[Data entries]

_ _ _ _ _

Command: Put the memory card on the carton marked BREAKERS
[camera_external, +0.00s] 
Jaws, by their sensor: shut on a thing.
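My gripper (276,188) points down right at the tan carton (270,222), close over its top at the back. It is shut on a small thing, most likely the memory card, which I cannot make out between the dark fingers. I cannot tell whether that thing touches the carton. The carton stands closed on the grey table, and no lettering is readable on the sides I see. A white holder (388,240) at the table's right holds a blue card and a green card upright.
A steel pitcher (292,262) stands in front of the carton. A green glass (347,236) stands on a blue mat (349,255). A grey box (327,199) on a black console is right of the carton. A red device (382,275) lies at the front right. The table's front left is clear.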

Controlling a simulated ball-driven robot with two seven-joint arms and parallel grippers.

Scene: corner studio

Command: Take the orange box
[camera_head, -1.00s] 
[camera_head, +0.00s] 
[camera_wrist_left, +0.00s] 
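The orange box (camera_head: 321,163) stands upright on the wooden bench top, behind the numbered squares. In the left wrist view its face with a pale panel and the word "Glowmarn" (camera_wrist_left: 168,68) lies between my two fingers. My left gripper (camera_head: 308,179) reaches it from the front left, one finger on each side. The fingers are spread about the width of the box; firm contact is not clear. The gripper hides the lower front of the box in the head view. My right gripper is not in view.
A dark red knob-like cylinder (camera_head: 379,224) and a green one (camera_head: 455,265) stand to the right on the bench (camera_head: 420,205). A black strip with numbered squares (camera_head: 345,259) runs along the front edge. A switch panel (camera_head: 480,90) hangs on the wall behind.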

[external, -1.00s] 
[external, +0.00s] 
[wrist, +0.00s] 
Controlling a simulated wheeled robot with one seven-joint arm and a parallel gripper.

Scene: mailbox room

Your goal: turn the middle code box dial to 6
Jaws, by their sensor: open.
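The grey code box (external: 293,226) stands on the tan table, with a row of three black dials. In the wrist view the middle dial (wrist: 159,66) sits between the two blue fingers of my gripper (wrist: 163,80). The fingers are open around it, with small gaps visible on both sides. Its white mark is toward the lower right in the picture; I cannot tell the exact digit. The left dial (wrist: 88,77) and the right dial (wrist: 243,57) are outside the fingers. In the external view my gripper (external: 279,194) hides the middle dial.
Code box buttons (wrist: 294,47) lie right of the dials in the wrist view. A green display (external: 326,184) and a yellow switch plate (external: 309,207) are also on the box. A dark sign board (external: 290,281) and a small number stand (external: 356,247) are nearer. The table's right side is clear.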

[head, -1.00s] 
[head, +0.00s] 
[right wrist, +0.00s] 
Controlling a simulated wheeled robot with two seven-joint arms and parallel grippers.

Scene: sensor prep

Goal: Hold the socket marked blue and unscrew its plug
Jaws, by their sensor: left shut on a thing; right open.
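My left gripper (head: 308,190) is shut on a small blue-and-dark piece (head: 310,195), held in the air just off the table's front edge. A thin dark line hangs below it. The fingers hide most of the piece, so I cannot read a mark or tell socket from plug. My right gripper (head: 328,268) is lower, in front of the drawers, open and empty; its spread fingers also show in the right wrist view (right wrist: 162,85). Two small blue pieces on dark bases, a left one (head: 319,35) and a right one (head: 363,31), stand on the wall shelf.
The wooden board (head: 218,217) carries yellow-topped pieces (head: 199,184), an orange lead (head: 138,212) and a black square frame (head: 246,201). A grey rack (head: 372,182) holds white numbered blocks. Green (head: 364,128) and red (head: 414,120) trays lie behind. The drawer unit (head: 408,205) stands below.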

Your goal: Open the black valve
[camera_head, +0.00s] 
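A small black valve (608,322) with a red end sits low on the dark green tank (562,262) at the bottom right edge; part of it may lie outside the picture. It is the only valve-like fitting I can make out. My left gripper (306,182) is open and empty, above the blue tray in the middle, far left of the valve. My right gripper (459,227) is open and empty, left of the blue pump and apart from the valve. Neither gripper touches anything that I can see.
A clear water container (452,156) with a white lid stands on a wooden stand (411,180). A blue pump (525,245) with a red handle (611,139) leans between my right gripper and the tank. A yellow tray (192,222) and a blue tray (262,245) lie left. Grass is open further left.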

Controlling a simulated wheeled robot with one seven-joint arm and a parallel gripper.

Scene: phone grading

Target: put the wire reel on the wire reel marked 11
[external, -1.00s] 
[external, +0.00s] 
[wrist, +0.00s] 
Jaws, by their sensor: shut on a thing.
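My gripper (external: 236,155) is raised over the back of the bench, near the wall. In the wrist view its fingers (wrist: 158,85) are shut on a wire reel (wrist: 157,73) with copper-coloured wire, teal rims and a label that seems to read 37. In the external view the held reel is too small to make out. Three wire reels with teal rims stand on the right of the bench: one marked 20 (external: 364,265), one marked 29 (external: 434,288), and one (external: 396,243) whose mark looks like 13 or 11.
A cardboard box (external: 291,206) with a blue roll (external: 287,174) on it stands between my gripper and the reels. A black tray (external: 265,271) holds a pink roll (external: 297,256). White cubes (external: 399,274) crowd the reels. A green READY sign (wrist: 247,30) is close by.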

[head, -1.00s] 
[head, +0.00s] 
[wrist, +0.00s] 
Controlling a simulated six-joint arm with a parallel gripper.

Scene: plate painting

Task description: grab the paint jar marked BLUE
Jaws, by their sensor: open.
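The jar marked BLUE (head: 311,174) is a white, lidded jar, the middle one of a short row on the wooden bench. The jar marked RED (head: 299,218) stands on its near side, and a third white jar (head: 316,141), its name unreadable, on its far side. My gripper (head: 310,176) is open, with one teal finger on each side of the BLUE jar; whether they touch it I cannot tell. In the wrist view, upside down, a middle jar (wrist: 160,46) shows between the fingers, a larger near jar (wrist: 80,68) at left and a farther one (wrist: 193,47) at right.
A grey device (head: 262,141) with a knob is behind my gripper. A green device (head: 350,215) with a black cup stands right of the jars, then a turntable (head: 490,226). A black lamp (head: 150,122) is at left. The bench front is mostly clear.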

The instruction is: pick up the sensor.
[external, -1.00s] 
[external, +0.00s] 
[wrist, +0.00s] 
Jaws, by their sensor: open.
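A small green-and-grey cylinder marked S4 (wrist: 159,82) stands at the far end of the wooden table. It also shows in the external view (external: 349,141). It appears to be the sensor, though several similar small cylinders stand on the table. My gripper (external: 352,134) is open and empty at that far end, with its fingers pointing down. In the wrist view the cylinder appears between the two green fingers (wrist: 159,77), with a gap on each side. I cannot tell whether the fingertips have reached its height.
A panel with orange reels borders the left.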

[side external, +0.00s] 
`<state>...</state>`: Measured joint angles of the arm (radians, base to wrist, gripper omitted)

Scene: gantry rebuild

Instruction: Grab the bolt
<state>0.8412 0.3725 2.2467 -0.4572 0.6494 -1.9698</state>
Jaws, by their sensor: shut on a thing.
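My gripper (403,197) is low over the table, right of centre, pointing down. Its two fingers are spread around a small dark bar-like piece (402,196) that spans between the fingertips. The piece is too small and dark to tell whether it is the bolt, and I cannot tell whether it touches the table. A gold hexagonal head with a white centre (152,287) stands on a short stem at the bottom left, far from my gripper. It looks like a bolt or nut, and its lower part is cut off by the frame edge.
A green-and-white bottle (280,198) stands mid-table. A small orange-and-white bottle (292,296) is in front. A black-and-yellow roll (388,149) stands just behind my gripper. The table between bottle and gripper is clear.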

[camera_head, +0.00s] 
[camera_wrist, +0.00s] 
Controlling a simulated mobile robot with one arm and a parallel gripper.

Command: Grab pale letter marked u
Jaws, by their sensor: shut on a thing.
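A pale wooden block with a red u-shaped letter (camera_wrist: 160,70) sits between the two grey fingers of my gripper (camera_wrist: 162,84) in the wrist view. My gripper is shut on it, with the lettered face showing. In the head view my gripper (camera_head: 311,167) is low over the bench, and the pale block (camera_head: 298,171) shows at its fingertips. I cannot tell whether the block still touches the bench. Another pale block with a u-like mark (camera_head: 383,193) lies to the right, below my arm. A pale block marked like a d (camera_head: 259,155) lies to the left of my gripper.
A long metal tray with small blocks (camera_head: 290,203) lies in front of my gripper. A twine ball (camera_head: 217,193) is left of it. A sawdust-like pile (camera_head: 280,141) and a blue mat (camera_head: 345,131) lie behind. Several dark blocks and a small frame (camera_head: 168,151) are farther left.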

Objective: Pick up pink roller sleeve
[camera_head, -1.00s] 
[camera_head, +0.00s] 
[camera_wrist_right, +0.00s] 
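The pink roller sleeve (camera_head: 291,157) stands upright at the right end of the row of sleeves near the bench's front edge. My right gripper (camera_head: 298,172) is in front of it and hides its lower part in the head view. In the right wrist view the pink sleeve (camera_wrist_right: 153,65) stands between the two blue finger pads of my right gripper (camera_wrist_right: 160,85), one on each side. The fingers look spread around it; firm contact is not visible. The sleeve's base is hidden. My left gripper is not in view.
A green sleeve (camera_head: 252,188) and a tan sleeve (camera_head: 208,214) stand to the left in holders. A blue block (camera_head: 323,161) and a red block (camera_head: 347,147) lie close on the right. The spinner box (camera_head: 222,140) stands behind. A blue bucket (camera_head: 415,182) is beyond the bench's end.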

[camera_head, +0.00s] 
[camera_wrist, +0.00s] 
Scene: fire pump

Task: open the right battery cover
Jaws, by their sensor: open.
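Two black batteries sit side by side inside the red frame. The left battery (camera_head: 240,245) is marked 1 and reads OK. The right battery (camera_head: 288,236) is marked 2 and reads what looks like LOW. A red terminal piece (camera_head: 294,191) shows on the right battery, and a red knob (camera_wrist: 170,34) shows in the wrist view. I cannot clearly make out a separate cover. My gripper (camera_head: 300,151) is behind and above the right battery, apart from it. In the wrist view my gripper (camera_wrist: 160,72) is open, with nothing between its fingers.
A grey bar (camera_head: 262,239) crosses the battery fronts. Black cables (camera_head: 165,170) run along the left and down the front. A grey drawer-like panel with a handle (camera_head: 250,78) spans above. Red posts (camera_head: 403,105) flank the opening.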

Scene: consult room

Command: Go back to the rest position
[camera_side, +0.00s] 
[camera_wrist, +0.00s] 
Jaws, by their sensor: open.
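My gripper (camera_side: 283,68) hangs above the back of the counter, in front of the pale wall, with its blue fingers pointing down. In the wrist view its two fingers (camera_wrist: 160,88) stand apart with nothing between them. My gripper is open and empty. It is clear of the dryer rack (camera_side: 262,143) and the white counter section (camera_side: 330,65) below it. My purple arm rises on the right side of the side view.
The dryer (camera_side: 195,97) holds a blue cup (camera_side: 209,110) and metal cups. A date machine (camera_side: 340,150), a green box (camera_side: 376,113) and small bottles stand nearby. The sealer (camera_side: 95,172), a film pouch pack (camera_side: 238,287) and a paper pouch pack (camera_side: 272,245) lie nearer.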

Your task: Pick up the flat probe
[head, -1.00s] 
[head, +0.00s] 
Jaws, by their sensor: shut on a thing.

_ _ _ _ _

Filter out all lines lacking the word "Scene" and copy the rest.

Scene: corner studio
Scene: mailbox room
Scene: sensor prep
Scene: phone grading
Scene: plate painting
Scene: gantry rebuild
Scene: fire pump
Scene: consult room

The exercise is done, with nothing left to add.